» SET EXERCISE:
Return each line of the data below verbatim; pictures are to be left out.

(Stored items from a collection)
-- Start --
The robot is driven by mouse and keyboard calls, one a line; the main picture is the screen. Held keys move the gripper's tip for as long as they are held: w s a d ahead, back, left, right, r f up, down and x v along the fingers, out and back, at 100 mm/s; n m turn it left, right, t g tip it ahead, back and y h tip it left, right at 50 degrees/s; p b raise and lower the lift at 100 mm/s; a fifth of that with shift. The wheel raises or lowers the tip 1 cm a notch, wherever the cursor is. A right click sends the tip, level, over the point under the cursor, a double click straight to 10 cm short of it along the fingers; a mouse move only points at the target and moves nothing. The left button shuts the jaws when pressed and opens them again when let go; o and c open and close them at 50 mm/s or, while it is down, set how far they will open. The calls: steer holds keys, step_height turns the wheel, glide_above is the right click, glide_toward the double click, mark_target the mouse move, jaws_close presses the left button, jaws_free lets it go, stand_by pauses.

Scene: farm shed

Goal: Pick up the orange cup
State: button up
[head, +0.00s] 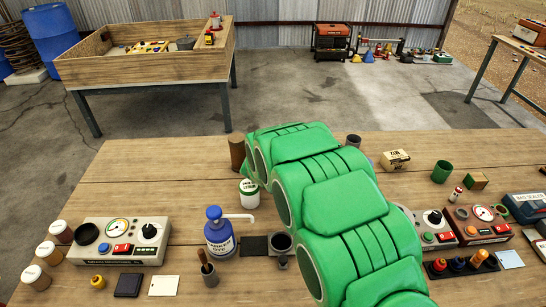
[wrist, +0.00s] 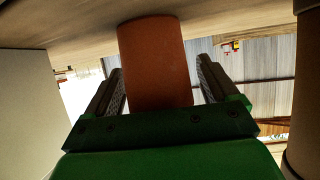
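In the wrist view, which shows the table at the top, the orange cup (wrist: 155,60) is a plain reddish-orange cylinder standing against the table. My gripper (wrist: 160,85) is open, with one finger on each side of the cup. Narrow gaps seem to show between the fingers and the cup, so I see no firm grip. The cup's end nearest my palm is hidden behind the gripper body. In the head view my green arm covers the middle of the table and hides both the gripper and the orange cup.
A brown cylinder (head: 237,153) and a white jar with a green label (head: 249,194) stand left of my arm. A dark cup (head: 353,141) stands behind it. In the wrist view, a pale object (wrist: 28,110) and a brown one (wrist: 308,85) flank the gripper. The table's back left is clear.

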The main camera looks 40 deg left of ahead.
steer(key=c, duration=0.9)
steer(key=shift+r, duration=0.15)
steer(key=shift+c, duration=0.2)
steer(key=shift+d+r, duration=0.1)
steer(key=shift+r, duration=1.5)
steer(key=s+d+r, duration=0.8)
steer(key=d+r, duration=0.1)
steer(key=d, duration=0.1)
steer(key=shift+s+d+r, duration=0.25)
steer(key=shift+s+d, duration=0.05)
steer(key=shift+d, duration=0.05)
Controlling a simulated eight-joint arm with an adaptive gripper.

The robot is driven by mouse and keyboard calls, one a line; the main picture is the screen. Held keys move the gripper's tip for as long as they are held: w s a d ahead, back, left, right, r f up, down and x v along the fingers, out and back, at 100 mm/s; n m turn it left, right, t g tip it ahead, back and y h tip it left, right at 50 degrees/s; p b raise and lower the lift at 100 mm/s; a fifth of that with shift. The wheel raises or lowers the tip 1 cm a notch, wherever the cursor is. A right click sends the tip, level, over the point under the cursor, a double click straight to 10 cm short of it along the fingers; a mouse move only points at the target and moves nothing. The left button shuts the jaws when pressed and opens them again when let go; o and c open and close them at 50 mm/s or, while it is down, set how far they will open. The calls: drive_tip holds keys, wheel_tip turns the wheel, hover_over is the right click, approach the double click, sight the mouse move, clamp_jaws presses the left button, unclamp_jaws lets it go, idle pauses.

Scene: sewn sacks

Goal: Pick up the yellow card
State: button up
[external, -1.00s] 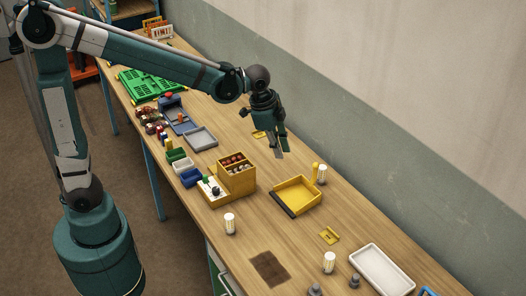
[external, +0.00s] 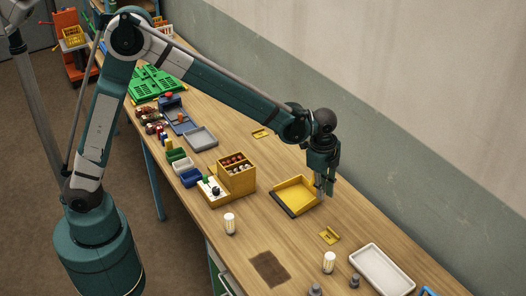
-- End --
» EXERCISE RESULT:
The robot is driven by mouse and keyboard calls, one a line; the main picture is the screen. Held keys move the gripper's tip for as long as they are held: w s a d ahead, back, left, right, r f up, down and x v along the fingers, out and back, at 100 mm/s; n m turn it left, right, t g tip it ahead, back and y h tip it left, right at 50 degrees/s; p b raise and lower the lift at 100 mm/s; a fifth of that with shift. The wheel raises or lowers the tip 1 cm a notch, wherever the cursor is. A right click sends the tip, level, over the point under the cursor, a double click straight to 10 cm short of it along the fingers; a mouse move only points at the target and moves nothing. The left button shuts the jaws when pressed and opens them again when let go; o and c open and close them at 50 mm/s or, while it is down, set how far they will open. The calls: steer holds keys, step_height turns the wheel, glide_above is the right click, glide_toward the double click, mark_target the mouse move, jaws_close presses the left button, jaws_free lets it go, stand_by pauses.

Scene: farm shed

Goal: Pick up the orange cup
State: button up
[head, +0.00s] 
[wrist, +0.00s] 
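In the wrist view, which shows the table at the top, the orange cup (wrist: 155,60) is a plain reddish-orange cylinder standing against the table. My gripper (wrist: 160,85) is open, with one finger on each side of the cup. Narrow gaps seem to show between the fingers and the cup, so I see no firm grip. The cup's end nearest my palm is hidden behind the gripper body. In the head view my green arm covers the middle of the table and hides both the gripper and the orange cup.
A brown cylinder (head: 237,153) and a white jar with a green label (head: 249,194) stand left of my arm. A dark cup (head: 353,141) stands behind it. In the wrist view, a pale object (wrist: 28,110) and a brown one (wrist: 308,85) flank the gripper. The table's back left is clear.

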The main camera looks 40 deg left of ahead.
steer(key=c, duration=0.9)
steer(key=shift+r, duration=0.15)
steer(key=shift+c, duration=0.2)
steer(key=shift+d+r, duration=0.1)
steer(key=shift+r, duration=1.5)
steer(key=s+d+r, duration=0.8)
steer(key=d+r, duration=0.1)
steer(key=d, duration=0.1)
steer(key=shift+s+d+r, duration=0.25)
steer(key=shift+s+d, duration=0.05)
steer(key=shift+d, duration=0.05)
Controlling a simulated eight-joint arm with an adaptive gripper.

The robot is driven by mouse and keyboard calls, one a line; the main picture is the screen. Held keys move the gripper's tip for as long as they are held: w s a d ahead, back, left, right, r f up, down and x v along the fingers, out and back, at 100 mm/s; n m turn it left, right, t g tip it ahead, back and y h tip it left, right at 50 degrees/s; p b raise and lower the lift at 100 mm/s; a fifth of that with shift. The wheel raises or lowers the tip 1 cm a notch, wherever the cursor is. A right click sends the tip, level, over the point under the cursor, a double click straight to 10 cm short of it along the fingers; a mouse move only points at the target and moves nothing. The left button shuts the jaws when pressed and opens them again when let go; o and c open and close them at 50 mm/s or, while it is down, set how far they will open. The calls: drive_tip holds keys, wheel_tip turns the wheel, hover_over is the right click, approach the double click, sight the mouse move, clamp_jaws presses the left button, unclamp_jaws lets it go, idle pauses.

Scene: sewn sacks

Goal: Pick up the yellow card
State: button up
[external, -1.00s] 
[external, +0.00s] 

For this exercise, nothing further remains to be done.